When we ran the piece A Wal-Mart Example — What Is The Produce Industry To Do When Its Showroom Isn’t Executing Well? that featured the photo of an almost barren secondary banana display we spied in a particular Wal-Mart store, and when we ran the piece Pundit’s Mailbag — Wal-Mart’s Empty Case And TV Commercial. Were We Being Unfair? in response to a letter criticizing us for running that piece, most seemed to leap to the conclusion that what Wal-Mart ought to do is staff up to keep those displays full. That might be the solution. There might also be more efficient staff allocation or staff-checking mechanisms.

Much as night watchmen have long had to insert keys in machines to prove they were making their rounds, staff could be given the job in Wal-Mart to somehow punch in that they have checked the secondary banana display on a certain schedule.

Of course, one could also cogently argue that the lesson of that forlorn banana display is that Wal-Mart has over-reached. It added too much complexity to the operation and can’t consistently scale that approach with satisfactory results. Or, to put it another way, Wal-Mart should not have displays it can’t consistently execute well. So, perhaps, Wal-Mart should only have a primary banana display so as to focus available labor on fewer tasks that are more efficiently located.

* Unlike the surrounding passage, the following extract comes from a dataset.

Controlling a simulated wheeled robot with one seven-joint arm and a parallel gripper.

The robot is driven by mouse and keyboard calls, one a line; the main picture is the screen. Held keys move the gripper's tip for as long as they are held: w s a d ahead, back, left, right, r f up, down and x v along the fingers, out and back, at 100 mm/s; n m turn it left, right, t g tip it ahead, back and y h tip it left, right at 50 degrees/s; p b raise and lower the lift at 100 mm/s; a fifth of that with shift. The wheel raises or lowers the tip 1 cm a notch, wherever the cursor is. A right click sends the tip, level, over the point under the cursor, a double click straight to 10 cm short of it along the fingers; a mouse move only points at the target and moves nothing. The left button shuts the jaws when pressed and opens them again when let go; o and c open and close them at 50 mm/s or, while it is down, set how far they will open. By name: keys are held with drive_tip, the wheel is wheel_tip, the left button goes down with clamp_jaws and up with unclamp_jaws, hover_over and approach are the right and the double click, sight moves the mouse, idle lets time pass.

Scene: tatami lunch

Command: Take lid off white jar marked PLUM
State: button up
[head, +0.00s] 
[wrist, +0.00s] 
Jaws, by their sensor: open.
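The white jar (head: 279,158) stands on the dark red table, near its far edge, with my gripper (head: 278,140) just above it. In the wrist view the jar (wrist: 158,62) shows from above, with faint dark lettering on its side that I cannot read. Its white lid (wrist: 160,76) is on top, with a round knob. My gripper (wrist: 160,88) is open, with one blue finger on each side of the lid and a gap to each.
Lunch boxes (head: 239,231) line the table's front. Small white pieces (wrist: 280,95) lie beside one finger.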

Obviously, the produce industry would like to see the produce department of every Wal-Mart look like that of Harris-Teeter, but with that high service approach comes a need for more labor, more management, more space, more shrink, more of a lot of things, and that tends to create higher prices. Higher prices would depress sales. So, perhaps, the produce industry needs to be careful what it wishes for. It just might get it.